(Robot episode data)
::::::

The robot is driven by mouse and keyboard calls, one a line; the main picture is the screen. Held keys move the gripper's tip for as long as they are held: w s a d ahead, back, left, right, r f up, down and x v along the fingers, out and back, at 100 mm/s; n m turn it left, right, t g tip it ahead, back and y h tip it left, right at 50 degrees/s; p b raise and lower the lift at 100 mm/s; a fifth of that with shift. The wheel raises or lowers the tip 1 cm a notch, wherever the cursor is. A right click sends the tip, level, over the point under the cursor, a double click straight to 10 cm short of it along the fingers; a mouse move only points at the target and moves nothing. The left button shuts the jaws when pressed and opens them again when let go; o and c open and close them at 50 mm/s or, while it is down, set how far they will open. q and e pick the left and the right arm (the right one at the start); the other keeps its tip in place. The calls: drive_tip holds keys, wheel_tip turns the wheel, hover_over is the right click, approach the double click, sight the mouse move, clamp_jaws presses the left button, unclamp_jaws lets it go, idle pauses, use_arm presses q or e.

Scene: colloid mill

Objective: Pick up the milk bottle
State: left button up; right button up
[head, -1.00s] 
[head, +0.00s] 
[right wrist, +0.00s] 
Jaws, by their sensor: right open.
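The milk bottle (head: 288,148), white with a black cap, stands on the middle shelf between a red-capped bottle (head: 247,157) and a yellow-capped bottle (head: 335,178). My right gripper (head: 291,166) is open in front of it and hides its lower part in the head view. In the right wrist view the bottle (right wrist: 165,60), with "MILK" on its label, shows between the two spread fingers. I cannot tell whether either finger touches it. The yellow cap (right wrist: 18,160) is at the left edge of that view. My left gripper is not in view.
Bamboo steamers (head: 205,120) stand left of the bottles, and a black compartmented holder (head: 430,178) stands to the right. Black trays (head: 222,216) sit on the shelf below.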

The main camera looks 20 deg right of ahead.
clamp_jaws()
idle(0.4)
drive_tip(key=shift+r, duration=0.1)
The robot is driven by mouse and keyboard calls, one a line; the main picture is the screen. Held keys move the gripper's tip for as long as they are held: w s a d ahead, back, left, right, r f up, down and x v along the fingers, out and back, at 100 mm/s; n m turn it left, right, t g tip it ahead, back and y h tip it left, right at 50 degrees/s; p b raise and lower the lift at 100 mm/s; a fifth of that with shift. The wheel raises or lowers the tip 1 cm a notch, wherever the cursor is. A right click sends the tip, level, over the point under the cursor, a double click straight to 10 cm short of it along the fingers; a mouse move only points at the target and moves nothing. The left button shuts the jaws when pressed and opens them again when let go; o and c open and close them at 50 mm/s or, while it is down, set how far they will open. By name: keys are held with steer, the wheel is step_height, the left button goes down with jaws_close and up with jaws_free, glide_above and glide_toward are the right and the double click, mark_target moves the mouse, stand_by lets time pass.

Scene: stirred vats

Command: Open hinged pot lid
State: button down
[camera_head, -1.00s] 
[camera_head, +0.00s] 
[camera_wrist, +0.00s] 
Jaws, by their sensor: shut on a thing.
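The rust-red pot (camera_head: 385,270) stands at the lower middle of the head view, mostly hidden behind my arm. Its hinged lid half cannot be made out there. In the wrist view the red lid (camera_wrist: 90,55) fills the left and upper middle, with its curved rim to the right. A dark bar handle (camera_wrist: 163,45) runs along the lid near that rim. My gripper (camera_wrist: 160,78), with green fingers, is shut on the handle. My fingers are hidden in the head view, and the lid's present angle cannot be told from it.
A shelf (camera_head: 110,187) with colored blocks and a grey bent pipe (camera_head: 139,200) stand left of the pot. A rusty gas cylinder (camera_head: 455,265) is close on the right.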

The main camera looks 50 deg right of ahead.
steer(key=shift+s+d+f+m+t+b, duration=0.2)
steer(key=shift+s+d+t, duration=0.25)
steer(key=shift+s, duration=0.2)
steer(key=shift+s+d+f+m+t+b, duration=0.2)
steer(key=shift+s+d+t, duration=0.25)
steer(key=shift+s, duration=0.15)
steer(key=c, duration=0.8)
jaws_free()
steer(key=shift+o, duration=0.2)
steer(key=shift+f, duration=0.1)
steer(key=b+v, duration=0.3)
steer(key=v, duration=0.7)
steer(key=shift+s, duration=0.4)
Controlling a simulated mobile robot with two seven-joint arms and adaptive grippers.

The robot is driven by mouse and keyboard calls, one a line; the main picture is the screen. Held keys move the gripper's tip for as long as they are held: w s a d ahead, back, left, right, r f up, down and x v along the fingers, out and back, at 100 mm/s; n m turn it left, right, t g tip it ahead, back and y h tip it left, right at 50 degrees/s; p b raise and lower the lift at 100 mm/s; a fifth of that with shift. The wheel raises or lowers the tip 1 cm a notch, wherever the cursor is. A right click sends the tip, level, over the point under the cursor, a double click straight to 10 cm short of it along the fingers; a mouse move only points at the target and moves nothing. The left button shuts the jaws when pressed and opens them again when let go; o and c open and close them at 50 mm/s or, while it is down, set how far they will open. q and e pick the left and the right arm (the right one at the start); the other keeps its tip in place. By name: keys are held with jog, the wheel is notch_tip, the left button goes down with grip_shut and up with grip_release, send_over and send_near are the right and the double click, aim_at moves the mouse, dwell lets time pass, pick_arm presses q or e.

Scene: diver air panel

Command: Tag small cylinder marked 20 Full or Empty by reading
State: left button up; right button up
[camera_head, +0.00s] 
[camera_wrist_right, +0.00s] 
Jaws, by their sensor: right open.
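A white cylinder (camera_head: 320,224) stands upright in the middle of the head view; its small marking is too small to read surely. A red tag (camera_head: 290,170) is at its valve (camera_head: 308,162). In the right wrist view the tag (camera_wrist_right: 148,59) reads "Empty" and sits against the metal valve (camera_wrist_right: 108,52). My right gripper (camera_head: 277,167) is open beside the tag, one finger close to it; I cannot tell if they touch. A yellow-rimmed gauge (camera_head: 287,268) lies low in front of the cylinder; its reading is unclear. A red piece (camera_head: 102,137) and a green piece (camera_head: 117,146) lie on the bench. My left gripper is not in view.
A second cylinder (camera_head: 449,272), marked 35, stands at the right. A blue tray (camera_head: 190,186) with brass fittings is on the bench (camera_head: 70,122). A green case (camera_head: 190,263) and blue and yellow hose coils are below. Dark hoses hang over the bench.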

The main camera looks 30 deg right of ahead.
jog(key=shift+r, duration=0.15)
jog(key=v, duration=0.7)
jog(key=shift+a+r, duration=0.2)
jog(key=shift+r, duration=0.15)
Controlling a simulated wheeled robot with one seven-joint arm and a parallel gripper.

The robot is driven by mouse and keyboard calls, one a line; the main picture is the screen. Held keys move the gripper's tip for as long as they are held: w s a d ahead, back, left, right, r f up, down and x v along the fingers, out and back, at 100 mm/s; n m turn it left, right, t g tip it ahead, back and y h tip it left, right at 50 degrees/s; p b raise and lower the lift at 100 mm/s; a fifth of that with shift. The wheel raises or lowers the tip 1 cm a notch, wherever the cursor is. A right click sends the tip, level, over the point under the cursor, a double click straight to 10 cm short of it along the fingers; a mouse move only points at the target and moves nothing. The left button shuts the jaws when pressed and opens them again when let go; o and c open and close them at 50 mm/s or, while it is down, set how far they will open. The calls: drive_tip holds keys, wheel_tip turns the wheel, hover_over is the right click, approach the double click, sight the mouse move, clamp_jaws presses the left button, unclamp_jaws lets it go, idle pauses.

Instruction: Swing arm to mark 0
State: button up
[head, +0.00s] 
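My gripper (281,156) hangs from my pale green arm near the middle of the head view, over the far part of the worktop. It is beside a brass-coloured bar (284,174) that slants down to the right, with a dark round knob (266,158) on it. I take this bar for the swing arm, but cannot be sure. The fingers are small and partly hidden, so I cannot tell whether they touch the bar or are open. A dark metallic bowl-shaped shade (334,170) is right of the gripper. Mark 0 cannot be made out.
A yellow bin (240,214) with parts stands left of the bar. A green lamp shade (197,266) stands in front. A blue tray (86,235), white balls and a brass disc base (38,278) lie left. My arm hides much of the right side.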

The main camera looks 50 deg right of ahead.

::::::

**OBJECTIVE:** Print the lines from the line containing "Objective: Pick up the milk bottle" to the line containing "[right wrist, +0.00s]", both ends included, exactly and with nothing added.

**ANSWER TO THIS EXERCISE:**
Objective: Pick up the milk bottle
State: left button up; right button up
[head, -1.00s] 
[head, +0.00s] 
[right wrist, +0.00s] 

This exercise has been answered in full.